WAZ: Die USA und der Hurrikan
Archivmeldung vom 02.09.2008
Bitte beachten Sie, dass die Meldung den Stand der Dinge zum Zeitpunkt ihrer Veröffentlichung am 02.09.2008 wiedergibt. Eventuelle in der Zwischenzeit veränderte Sachverhalte bleiben daher unberücksichtigt.
Freigeschaltet durch Thorsten SchmittHurrikan "Katrina" ist nicht nur als verheerender Sturm mit 1832 Todesopfern und über 80 Milliarden Dollar Schaden in die Geschichte eingegangen, sondern auch als desolates Beispiel staatlichen Versagens.
Als 2005 New Orleans im Wasser versank, war das Krisenmanagement eine Katastrophe für sich. Dass George W. Bush dabei bis heute der größte Teil des Versagens angelastet wird, erklärt sich in erster Linie aus der Anti-Bush-Stimmung, die damals, zwei Jahre nach Beginn des Irak-Krieges in- und außerhalb der USA ihren Höhepunkt erreicht hatte.
Richtig ist, dass damals auf allen staatlichen Ebenen - vom Präsidenten über die Gouverneurin bis zum Bürgermeister von New Orleans - unglaubliche Fehler gemacht wurden. Untersuchungen haben gezeigt, dass mit teils ganz simplen Maßnahmen (ein Bus-Kontingent für die Evakuierung zum Beispiel oder Krankenwagen für die Räumung der Krankenhäuser) viele Menschen hätten gerettet werden können.
Ob "Gustav" beweist, was seit "Katrina" gelernt worden ist, steht noch nicht fest. Wie schlimm die Lage überhaupt ist, wird sich erst innerhalb der nächsten 24 Stunden zeigen. Schon bei "Katrina" kam New Orleans im Sturm relativ glimpflich davon. Erst als die Dämme brachen, versank die Stadt. Dennoch, schon jetzt kann man sagen, dass in den letzten Tagen der Umgang mit der Gefahr, mit den Informationen, mit der Evakuierung - ja mit allem - ungleich professioneller und durchdachter war als alles, was 2005 an der amerikanischen Golfküste passiert ist.
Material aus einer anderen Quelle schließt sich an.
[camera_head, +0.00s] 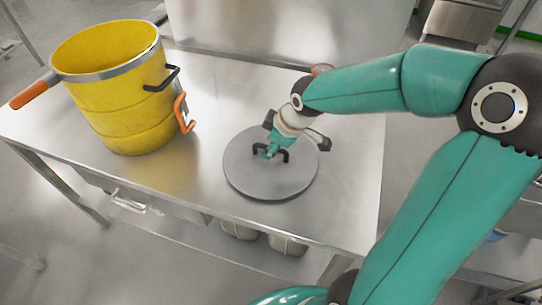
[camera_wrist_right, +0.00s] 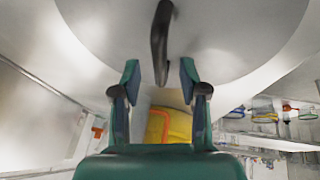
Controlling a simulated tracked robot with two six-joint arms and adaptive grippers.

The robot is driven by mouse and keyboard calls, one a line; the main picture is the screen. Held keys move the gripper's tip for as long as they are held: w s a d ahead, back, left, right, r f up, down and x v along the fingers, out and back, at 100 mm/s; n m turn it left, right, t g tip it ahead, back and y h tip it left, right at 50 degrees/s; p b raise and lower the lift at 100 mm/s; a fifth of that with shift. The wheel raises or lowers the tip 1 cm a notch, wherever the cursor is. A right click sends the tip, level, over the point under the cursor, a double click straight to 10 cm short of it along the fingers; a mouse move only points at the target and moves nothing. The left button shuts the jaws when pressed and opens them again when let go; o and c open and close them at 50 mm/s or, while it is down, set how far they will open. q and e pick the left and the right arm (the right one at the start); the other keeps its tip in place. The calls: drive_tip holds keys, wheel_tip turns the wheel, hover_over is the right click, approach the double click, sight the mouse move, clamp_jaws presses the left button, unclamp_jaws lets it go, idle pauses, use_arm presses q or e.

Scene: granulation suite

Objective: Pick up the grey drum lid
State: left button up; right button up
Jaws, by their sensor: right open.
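The grey drum lid (camera_head: 245,180) is a round flat disc lying on the steel table, with a dark arched handle (camera_head: 285,155) on top. My right gripper (camera_head: 272,151) is over the lid at the handle and hides part of it. In the right wrist view, the lid (camera_wrist_right: 235,40) fills the upper part. The handle (camera_wrist_right: 160,35) reaches down between the two spread fingers of the right gripper (camera_wrist_right: 160,78), with a gap on each side. The right gripper is open and holds nothing. My left gripper is not in view.
An open yellow drum (camera_head: 120,105) with orange and black handles stands on the steel table (camera_head: 205,95), left of the lid. Bare table lies between them. Pale containers (camera_head: 288,244) sit below the table. A steel panel (camera_head: 290,30) rises behind it.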

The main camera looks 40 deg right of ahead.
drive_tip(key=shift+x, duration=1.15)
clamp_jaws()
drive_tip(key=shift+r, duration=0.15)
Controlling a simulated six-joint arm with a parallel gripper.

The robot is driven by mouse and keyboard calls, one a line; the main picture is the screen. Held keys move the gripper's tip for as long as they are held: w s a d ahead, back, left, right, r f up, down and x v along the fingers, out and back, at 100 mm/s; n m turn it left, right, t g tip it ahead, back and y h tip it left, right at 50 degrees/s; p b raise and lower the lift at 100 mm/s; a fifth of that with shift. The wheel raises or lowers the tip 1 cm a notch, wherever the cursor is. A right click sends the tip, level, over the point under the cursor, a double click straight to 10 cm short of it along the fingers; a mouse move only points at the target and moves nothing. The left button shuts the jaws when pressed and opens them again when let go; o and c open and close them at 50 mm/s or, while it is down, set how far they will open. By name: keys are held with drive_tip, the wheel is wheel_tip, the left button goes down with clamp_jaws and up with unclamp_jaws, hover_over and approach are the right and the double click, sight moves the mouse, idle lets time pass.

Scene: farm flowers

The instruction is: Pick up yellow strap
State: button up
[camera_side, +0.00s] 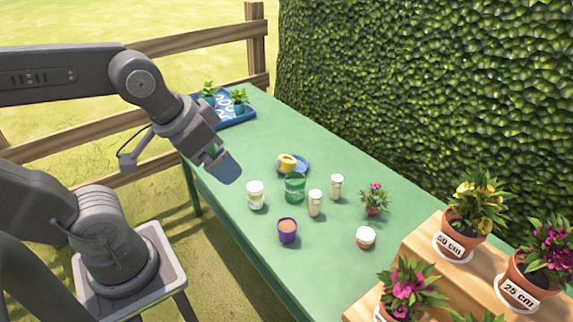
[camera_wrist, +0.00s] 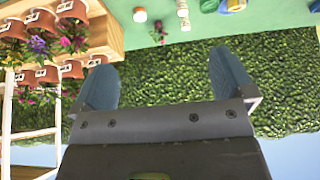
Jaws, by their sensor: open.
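The yellow strap (camera_side: 287,161) looks like a small yellow roll and sits on a blue dish (camera_side: 301,171) near the middle of the green table. In the wrist view, a yellow and blue patch at the top edge (camera_wrist: 233,4) seems to be the strap and dish, partly cut off. My gripper (camera_side: 225,168) is above the table's near-left edge, left of the strap and apart from it. In the wrist view my gripper (camera_wrist: 165,80) has its two blue-grey fingers spread wide with nothing between them.
A green glass (camera_side: 295,188) stands close in front of the dish. White jars (camera_side: 255,195), a purple pot (camera_side: 287,231) and a flowering plant (camera_side: 375,199) stand nearby. A blue tray (camera_side: 238,118) is at the far end. A hedge (camera_side: 430,90) borders the right side.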

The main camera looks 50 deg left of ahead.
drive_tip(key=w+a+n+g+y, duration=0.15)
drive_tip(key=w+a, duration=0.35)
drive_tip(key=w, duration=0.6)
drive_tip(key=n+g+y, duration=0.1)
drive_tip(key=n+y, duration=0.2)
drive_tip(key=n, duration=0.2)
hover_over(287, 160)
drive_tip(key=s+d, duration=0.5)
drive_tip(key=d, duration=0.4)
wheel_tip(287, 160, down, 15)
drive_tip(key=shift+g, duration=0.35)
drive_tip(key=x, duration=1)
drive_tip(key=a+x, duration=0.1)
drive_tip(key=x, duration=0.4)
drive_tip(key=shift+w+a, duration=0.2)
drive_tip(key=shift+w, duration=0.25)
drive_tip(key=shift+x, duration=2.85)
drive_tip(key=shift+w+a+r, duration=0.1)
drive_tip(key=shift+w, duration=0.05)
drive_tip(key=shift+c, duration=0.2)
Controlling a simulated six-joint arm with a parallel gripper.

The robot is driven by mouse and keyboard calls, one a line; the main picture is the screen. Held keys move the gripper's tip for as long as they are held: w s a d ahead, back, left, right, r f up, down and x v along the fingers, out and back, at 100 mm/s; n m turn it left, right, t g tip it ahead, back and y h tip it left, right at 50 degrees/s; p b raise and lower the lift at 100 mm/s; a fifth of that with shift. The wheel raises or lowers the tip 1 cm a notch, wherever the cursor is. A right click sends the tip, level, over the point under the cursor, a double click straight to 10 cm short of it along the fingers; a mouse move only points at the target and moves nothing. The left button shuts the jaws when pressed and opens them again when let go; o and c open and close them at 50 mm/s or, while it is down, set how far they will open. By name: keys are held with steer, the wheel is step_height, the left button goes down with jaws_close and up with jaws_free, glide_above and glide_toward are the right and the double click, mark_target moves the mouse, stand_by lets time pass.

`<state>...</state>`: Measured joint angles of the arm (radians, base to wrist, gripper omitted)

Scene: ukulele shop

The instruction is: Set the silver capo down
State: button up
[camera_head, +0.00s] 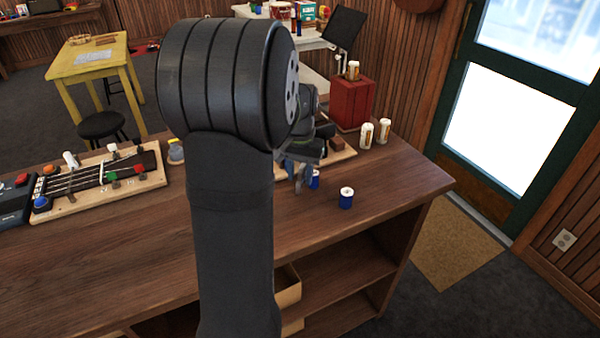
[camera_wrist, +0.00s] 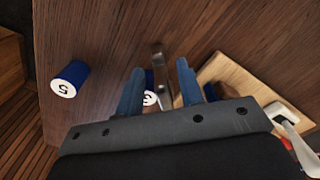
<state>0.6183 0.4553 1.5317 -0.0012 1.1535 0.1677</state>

Gerade die Zusammenarbeit verschiedener Behörden und die komplizierte Logistik millionenfacher Evakuierungen haben in den letzten Tagen überzeugend gezeigt, was seit "Katrina" passiert ist. Anders als damals gibt es heute Notfallpläne für viele unterschiedliche Szenarien.
Diese Pläne müssen sich zwar in der Praxis bewähren und werden sicher manche Schwäche offenbaren; aber als "Katrina" die Golfküste verwüstete und in New Orleans die Dämme brachen, gab es nicht einmal Pläne für einen solchen Notfall. Es gab nichts als die naive Hoffnung, dass so etwas nie passieren würde. Diesmal scheint sich das neue Krisenmanagement zu bewähren.
Allerdings haben auch diesmal wieder viele Menschen die Evakuierung verweigert - aus Angst vor Plünderungen, aus Leichtsinn, Abenteuerlust und Dummheit. Dagegen ist auch das beste Krisenmanagement machtlos.
Quelle: Westdeutsche Allgemeine Zeitung (von Markus Günther)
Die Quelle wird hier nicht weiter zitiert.